◆ Records shown
-=-=-=-=-

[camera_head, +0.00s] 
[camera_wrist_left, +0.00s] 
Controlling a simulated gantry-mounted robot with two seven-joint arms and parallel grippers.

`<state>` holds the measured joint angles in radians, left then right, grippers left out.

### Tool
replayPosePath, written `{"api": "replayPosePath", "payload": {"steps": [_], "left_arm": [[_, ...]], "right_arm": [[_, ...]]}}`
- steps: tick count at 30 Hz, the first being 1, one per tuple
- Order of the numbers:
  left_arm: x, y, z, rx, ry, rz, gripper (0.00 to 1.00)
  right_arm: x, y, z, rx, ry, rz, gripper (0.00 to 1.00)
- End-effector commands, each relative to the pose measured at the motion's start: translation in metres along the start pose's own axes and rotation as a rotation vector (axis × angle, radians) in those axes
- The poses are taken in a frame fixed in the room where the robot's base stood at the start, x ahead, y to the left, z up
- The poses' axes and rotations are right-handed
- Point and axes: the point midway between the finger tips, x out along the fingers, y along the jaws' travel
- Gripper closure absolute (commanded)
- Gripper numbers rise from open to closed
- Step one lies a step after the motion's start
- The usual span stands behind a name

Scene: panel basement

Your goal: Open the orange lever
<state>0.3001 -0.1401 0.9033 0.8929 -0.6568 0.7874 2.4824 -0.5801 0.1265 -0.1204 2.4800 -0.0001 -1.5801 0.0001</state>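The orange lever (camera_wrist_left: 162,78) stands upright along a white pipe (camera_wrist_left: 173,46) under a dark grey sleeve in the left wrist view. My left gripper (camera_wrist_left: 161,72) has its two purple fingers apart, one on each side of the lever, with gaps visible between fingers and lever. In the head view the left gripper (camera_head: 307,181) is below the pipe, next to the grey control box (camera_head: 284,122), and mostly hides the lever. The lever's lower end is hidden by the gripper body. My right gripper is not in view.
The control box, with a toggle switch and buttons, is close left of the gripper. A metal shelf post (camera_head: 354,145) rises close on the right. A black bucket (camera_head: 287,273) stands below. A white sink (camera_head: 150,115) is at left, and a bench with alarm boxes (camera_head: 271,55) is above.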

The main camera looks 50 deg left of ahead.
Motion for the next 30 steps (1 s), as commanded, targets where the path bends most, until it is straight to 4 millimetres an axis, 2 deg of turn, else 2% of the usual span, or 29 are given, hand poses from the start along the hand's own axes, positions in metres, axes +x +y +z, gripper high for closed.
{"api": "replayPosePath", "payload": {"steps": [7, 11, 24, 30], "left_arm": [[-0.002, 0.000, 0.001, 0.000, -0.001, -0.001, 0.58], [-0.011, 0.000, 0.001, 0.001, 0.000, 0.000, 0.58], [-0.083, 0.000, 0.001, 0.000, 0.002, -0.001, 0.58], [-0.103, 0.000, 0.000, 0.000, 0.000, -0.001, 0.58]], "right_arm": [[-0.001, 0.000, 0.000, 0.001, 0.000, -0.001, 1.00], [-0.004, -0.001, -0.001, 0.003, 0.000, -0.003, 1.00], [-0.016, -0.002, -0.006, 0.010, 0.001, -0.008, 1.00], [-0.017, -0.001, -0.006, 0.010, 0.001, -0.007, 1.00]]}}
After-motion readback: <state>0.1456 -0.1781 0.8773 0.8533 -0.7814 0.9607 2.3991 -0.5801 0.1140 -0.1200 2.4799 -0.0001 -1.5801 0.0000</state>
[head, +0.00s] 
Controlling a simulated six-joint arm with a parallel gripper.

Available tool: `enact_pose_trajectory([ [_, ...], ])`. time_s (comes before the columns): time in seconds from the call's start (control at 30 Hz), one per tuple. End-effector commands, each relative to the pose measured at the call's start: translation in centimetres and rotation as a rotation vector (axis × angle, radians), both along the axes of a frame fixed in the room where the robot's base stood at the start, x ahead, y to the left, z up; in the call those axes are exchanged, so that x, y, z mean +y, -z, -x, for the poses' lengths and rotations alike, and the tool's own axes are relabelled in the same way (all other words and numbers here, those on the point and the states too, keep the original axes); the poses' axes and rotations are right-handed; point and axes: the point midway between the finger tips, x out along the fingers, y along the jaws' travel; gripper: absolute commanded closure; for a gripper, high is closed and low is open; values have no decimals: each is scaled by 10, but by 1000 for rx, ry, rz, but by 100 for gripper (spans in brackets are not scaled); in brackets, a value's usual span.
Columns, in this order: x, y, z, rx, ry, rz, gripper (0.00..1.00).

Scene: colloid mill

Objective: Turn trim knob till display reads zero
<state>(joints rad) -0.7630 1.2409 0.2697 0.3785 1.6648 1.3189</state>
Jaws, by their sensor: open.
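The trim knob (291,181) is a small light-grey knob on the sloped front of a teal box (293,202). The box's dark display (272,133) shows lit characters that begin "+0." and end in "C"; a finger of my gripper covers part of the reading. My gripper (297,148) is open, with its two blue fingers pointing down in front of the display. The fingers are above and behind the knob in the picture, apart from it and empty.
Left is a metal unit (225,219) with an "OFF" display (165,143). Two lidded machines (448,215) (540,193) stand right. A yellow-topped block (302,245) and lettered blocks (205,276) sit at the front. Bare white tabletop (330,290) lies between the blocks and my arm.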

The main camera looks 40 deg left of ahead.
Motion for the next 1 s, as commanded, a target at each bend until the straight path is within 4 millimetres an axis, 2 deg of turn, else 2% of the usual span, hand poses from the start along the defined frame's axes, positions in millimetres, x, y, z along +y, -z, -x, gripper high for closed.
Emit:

-=-=-=-=-

◆ What needs to be done
Every entry should be printed again exactly as it stands.

◆ Answer
[camera_head, +0.00s] 
[camera_wrist_left, +0.00s] 
Controlling a simulated gantry-mounted robot with two seven-joint arms and parallel grippers.

`<state>` holds the measured joint angles in radians, left then right, grippers left out.

### Tool
replayPosePath, written `{"api": "replayPosePath", "payload": {"steps": [_], "left_arm": [[_, ...]], "right_arm": [[_, ...]]}}`
- steps: tick count at 30 Hz, the first being 1, one per tuple
- Order of the numbers:
  left_arm: x, y, z, rx, ry, rz, gripper (0.00 to 1.00)
  right_arm: x, y, z, rx, ry, rz, gripper (0.00 to 1.00)
- End-effector commands, each relative to the pose measured at the motion's start: translation in metres along the start pose's own axes and rotation as a rotation vector (axis × angle, radians) in those axes
- The poses are taken in a frame fixed in the room where the robot's base stood at the start, x ahead, y to the left, z up
- The poses' axes and rotations are right-handed
- Point and axes: the point midway between the finger tips, x out along the fingers, y along the jaws' travel
- Gripper closure absolute (commanded)
- Gripper numbers rise from open to closed
- Step one lies a step after the motion's start
- The usual span stands behind a name

Scene: panel basement

Your goal: Open the orange lever
<state>0.3001 -0.1401 0.9033 0.8929 -0.6568 0.7874 2.4824 -0.5801 0.1265 -0.1204 2.4800 -0.0001 -1.5801 0.0001</state>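The orange lever (camera_wrist_left: 162,78) stands upright along a white pipe (camera_wrist_left: 173,46) under a dark grey sleeve in the left wrist view. My left gripper (camera_wrist_left: 161,72) has its two purple fingers apart, one on each side of the lever, with gaps visible between fingers and lever. In the head view the left gripper (camera_head: 307,181) is below the pipe, next to the grey control box (camera_head: 284,122), and mostly hides the lever. The lever's lower end is hidden by the gripper body. My right gripper is not in view.
The control box, with a toggle switch and buttons, is close left of the gripper. A metal shelf post (camera_head: 354,145) rises close on the right. A black bucket (camera_head: 287,273) stands below. A white sink (camera_head: 150,115) is at left, and a bench with alarm boxes (camera_head: 271,55) is above.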

The main camera looks 50 deg left of ahead.
Motion for the next 30 steps (1 s), as commanded, targets where the path bends most, until it is straight to 4 millimetres an axis, 2 deg of turn, else 2% of the usual span, or 29 are given, hand poses from the start along the hand's own axes, positions in metres, axes +x +y +z, gripper high for closed.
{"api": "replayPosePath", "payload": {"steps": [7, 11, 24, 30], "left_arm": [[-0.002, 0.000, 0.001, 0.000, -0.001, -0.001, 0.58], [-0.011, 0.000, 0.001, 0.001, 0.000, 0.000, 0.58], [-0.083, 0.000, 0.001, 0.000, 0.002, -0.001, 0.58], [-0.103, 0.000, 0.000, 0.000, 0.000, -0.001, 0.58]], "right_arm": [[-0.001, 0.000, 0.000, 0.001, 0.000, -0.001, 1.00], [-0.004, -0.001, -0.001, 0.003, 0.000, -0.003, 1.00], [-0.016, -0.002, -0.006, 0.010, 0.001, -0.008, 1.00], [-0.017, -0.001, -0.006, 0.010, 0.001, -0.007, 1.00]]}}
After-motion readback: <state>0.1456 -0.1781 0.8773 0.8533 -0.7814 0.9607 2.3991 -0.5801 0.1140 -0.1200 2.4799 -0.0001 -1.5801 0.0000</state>
[head, +0.00s] 
Controlling a simulated six-joint arm with a parallel gripper.

Available tool: `enact_pose_trajectory([ [_, ...], ])`. time_s (comes before the columns): time in seconds from the call's start (control at 30 Hz), one per tuple. End-effector commands, each relative to the pose measured at the call's start: translation in centimetres and rotation as a rotation vector (axis × angle, radians), both along the axes of a frame fixed in the room where the robot's base stood at the start, x ahead, y to the left, z up; in the call those axes are exchanged, so that x, y, z mean +y, -z, -x, for the poses' lengths and rotations alike, and the tool's own axes are relabelled in the same way (all other words and numbers here, those on the point and the states too, keep the original axes); the poses' axes and rotations are right-handed; point and axes: the point midway between the finger tips, x out along the fingers, y along the jaws' travel; gripper: absolute commanded closure; for a gripper, high is closed and low is open; values have no decimals: each is scaled by 10, but by 1000 for rx, ry, rz, but by 100 for gripper (spans in brackets are not scaled); in brackets, a value's usual span.
Columns, in this order: x, y, z, rx, ry, rz, gripper (0.00..1.00).

Scene: colloid mill

Objective: Turn trim knob till display reads zero
<state>(joints rad) -0.7630 1.2409 0.2697 0.3785 1.6648 1.3189</state>
Jaws, by their sensor: open.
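The trim knob (291,181) is a small light-grey knob on the sloped front of a teal box (293,202). The box's dark display (272,133) shows lit characters that begin "+0." and end in "C"; a finger of my gripper covers part of the reading. My gripper (297,148) is open, with its two blue fingers pointing down in front of the display. The fingers are above and behind the knob in the picture, apart from it and empty.
Left is a metal unit (225,219) with an "OFF" display (165,143). Two lidded machines (448,215) (540,193) stand right. A yellow-topped block (302,245) and lettered blocks (205,276) sit at the front. Bare white tabletop (330,290) lies between the blocks and my arm.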

The main camera looks 40 deg left of ahead.
Motion for the next 1 s, as commanded, a target at each bend until the straight path is within 4 millimetres an axis, 2 deg of turn, else 2% of the usual span, hand poses from the start along the defined frame's axes, positions in millimetres, x, y, z along +y, -z, -x, gripper high for closed.
Emit:

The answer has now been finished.